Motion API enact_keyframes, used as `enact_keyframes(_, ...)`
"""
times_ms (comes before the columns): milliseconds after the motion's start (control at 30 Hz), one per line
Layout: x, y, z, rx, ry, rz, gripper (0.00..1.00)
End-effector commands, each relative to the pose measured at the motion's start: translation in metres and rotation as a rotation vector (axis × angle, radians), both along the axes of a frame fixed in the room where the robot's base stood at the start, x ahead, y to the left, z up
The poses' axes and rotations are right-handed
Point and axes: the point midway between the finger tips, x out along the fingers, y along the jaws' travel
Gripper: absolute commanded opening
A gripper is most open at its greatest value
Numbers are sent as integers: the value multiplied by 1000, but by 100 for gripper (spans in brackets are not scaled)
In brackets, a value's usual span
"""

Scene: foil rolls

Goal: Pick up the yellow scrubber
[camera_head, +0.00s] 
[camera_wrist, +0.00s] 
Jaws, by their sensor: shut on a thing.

-----

- AIM OF THE TASK -
All lines from the one containing "[camera_wrist, +0.00s]" through the final line of the listing above are to be reproduced exactly; include both and add nothing.

- RESULT FOR THIS TASK -
[camera_wrist, +0.00s] 
Jaws, by their sensor: shut on a thing.

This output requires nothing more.